──────── Information provided

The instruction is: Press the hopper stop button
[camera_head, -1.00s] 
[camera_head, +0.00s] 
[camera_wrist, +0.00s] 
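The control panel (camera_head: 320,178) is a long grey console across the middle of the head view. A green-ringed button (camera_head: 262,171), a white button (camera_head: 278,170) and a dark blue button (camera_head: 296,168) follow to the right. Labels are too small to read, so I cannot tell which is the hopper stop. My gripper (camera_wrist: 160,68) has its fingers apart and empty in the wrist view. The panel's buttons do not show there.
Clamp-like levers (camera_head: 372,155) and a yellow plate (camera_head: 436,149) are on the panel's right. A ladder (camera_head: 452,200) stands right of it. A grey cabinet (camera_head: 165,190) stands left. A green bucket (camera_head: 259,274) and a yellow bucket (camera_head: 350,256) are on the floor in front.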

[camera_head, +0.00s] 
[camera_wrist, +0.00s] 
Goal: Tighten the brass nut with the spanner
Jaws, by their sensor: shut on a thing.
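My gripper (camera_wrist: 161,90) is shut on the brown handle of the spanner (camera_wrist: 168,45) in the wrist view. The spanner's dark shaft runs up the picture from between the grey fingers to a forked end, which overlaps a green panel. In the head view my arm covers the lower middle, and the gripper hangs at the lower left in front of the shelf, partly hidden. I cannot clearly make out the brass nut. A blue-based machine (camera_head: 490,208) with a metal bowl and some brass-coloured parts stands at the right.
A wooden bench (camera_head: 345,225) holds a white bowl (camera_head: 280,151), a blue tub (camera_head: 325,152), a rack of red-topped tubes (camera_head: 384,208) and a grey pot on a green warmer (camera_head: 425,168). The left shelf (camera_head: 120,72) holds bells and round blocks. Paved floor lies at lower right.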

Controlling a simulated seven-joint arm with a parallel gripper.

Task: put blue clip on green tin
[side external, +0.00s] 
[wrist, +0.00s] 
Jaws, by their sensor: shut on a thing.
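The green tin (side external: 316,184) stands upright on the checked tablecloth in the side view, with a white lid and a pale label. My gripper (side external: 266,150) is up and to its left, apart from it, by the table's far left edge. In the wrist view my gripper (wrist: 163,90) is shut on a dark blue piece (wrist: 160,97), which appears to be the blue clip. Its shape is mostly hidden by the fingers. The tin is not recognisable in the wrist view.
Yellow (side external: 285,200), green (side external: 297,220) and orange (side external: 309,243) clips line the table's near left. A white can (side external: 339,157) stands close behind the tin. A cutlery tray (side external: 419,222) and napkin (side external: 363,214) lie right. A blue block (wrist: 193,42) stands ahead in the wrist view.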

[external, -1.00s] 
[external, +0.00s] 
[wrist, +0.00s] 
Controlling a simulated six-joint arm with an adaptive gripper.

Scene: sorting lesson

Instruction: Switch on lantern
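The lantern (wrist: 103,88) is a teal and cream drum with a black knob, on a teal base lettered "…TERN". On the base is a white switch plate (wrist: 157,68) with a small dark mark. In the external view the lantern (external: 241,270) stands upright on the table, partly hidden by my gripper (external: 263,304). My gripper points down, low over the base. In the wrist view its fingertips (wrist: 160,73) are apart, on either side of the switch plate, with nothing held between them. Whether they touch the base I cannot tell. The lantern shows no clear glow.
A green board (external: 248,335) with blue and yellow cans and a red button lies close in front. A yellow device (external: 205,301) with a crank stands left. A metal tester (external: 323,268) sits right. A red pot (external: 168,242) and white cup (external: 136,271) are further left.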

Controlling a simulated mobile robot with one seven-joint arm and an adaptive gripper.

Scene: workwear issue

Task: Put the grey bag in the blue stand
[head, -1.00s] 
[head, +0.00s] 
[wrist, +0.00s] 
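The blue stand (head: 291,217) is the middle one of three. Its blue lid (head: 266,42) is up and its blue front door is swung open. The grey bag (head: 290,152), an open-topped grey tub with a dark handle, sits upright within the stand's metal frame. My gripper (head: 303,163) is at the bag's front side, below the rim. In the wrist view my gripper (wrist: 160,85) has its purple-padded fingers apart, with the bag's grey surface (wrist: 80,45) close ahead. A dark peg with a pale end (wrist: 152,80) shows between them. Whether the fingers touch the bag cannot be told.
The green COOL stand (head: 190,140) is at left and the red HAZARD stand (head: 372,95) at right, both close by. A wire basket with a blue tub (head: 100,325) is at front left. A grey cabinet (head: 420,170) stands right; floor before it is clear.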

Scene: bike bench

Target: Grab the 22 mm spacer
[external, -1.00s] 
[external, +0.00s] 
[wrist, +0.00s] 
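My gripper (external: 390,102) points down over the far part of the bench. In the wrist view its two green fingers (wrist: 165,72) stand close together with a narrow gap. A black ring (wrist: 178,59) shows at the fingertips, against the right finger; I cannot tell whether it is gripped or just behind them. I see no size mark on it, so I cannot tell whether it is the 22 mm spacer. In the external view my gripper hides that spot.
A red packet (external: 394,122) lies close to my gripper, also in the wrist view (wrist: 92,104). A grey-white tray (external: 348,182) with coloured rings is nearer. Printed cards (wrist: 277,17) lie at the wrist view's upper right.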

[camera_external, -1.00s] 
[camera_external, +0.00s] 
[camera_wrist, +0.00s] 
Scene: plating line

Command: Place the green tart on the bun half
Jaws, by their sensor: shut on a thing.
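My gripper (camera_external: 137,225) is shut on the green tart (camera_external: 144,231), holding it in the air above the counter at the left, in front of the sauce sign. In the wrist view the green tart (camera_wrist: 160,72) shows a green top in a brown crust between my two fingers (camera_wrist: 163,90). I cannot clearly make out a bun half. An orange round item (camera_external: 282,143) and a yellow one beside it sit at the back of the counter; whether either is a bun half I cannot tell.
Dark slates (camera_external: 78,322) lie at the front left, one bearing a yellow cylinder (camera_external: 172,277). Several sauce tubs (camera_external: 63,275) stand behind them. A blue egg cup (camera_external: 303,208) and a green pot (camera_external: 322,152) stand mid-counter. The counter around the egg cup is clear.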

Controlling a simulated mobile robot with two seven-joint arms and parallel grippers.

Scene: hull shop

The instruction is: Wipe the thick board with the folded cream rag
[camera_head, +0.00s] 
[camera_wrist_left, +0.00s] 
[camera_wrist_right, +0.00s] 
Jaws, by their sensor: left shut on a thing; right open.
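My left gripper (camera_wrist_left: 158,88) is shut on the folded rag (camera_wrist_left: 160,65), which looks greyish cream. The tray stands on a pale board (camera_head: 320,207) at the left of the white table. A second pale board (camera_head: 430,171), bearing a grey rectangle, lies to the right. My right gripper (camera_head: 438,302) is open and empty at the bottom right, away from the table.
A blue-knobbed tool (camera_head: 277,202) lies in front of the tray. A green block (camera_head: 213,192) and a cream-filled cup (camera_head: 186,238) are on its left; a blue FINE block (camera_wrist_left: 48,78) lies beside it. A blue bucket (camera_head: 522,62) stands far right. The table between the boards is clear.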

────────────────

» Objective
Nothing in the listing may be changed; retype it all exactly.

» Result for this task
The instruction is: Press the hopper stop button
[camera_head, -1.00s] 
[camera_head, +0.00s] 
[camera_wrist, +0.00s] 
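The control panel (camera_head: 320,178) is a long grey console across the middle of the head view. A green-ringed button (camera_head: 262,171), a white button (camera_head: 278,170) and a dark blue button (camera_head: 296,168) follow to the right. Labels are too small to read, so I cannot tell which is the hopper stop. My gripper (camera_wrist: 160,68) has its fingers apart and empty in the wrist view. The panel's buttons do not show there.
Clamp-like levers (camera_head: 372,155) and a yellow plate (camera_head: 436,149) are on the panel's right. A ladder (camera_head: 452,200) stands right of it. A grey cabinet (camera_head: 165,190) stands left. A green bucket (camera_head: 259,274) and a yellow bucket (camera_head: 350,256) are on the floor in front.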

[camera_head, +0.00s] 
[camera_wrist, +0.00s] 
Goal: Tighten the brass nut with the spanner
Jaws, by their sensor: shut on a thing.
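My gripper (camera_wrist: 161,90) is shut on the brown handle of the spanner (camera_wrist: 168,45) in the wrist view. The spanner's dark shaft runs up the picture from between the grey fingers to a forked end, which overlaps a green panel. In the head view my arm covers the lower middle, and the gripper hangs at the lower left in front of the shelf, partly hidden. I cannot clearly make out the brass nut. A blue-based machine (camera_head: 490,208) with a metal bowl and some brass-coloured parts stands at the right.
A wooden bench (camera_head: 345,225) holds a white bowl (camera_head: 280,151), a blue tub (camera_head: 325,152), a rack of red-topped tubes (camera_head: 384,208) and a grey pot on a green warmer (camera_head: 425,168). The left shelf (camera_head: 120,72) holds bells and round blocks. Paved floor lies at lower right.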

Controlling a simulated seven-joint arm with a parallel gripper.

Task: put blue clip on green tin
[side external, +0.00s] 
[wrist, +0.00s] 
Jaws, by their sensor: shut on a thing.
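The green tin (side external: 316,184) stands upright on the checked tablecloth in the side view, with a white lid and a pale label. My gripper (side external: 266,150) is up and to its left, apart from it, by the table's far left edge. In the wrist view my gripper (wrist: 163,90) is shut on a dark blue piece (wrist: 160,97), which appears to be the blue clip. Its shape is mostly hidden by the fingers. The tin is not recognisable in the wrist view.
Yellow (side external: 285,200), green (side external: 297,220) and orange (side external: 309,243) clips line the table's near left. A white can (side external: 339,157) stands close behind the tin. A cutlery tray (side external: 419,222) and napkin (side external: 363,214) lie right. A blue block (wrist: 193,42) stands ahead in the wrist view.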

[external, -1.00s] 
[external, +0.00s] 
[wrist, +0.00s] 
Controlling a simulated six-joint arm with an adaptive gripper.

Scene: sorting lesson

Instruction: Switch on lantern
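The lantern (wrist: 103,88) is a teal and cream drum with a black knob, on a teal base lettered "…TERN". On the base is a white switch plate (wrist: 157,68) with a small dark mark. In the external view the lantern (external: 241,270) stands upright on the table, partly hidden by my gripper (external: 263,304). My gripper points down, low over the base. In the wrist view its fingertips (wrist: 160,73) are apart, on either side of the switch plate, with nothing held between them. Whether they touch the base I cannot tell. The lantern shows no clear glow.
A green board (external: 248,335) with blue and yellow cans and a red button lies close in front. A yellow device (external: 205,301) with a crank stands left. A metal tester (external: 323,268) sits right. A red pot (external: 168,242) and white cup (external: 136,271) are further left.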

Controlling a simulated mobile robot with one seven-joint arm and an adaptive gripper.

Scene: workwear issue

Task: Put the grey bag in the blue stand
[head, -1.00s] 
[head, +0.00s] 
[wrist, +0.00s] 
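The blue stand (head: 291,217) is the middle one of three. Its blue lid (head: 266,42) is up and its blue front door is swung open. The grey bag (head: 290,152), an open-topped grey tub with a dark handle, sits upright within the stand's metal frame. My gripper (head: 303,163) is at the bag's front side, below the rim. In the wrist view my gripper (wrist: 160,85) has its purple-padded fingers apart, with the bag's grey surface (wrist: 80,45) close ahead. A dark peg with a pale end (wrist: 152,80) shows between them. Whether the fingers touch the bag cannot be told.
The green COOL stand (head: 190,140) is at left and the red HAZARD stand (head: 372,95) at right, both close by. A wire basket with a blue tub (head: 100,325) is at front left. A grey cabinet (head: 420,170) stands right; floor before it is clear.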

Scene: bike bench

Target: Grab the 22 mm spacer
[external, -1.00s] 
[external, +0.00s] 
[wrist, +0.00s] 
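My gripper (external: 390,102) points down over the far part of the bench. In the wrist view its two green fingers (wrist: 165,72) stand close together with a narrow gap. A black ring (wrist: 178,59) shows at the fingertips, against the right finger; I cannot tell whether it is gripped or just behind them. I see no size mark on it, so I cannot tell whether it is the 22 mm spacer. In the external view my gripper hides that spot.
A red packet (external: 394,122) lies close to my gripper, also in the wrist view (wrist: 92,104). A grey-white tray (external: 348,182) with coloured rings is nearer. Printed cards (wrist: 277,17) lie at the wrist view's upper right.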

[camera_external, -1.00s] 
[camera_external, +0.00s] 
[camera_wrist, +0.00s] 
Scene: plating line

Command: Place the green tart on the bun half
Jaws, by their sensor: shut on a thing.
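My gripper (camera_external: 137,225) is shut on the green tart (camera_external: 144,231), holding it in the air above the counter at the left, in front of the sauce sign. In the wrist view the green tart (camera_wrist: 160,72) shows a green top in a brown crust between my two fingers (camera_wrist: 163,90). I cannot clearly make out a bun half. An orange round item (camera_external: 282,143) and a yellow one beside it sit at the back of the counter; whether either is a bun half I cannot tell.
Dark slates (camera_external: 78,322) lie at the front left, one bearing a yellow cylinder (camera_external: 172,277). Several sauce tubs (camera_external: 63,275) stand behind them. A blue egg cup (camera_external: 303,208) and a green pot (camera_external: 322,152) stand mid-counter. The counter around the egg cup is clear.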

Controlling a simulated mobile robot with two seven-joint arms and parallel grippers.

Scene: hull shop

The instruction is: Wipe the thick board with the folded cream rag
[camera_head, +0.00s] 
[camera_wrist_left, +0.00s] 
[camera_wrist_right, +0.00s] 
Jaws, by their sensor: left shut on a thing; right open.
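My left gripper (camera_wrist_left: 158,88) is shut on the folded rag (camera_wrist_left: 160,65), which looks greyish cream. The tray stands on a pale board (camera_head: 320,207) at the left of the white table. A second pale board (camera_head: 430,171), bearing a grey rectangle, lies to the right. My right gripper (camera_head: 438,302) is open and empty at the bottom right, away from the table.
A blue-knobbed tool (camera_head: 277,202) lies in front of the tray. A green block (camera_head: 213,192) and a cream-filled cup (camera_head: 186,238) are on its left; a blue FINE block (camera_wrist_left: 48,78) lies beside it. A blue bucket (camera_head: 522,62) stands far right. The table between the boards is clear.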

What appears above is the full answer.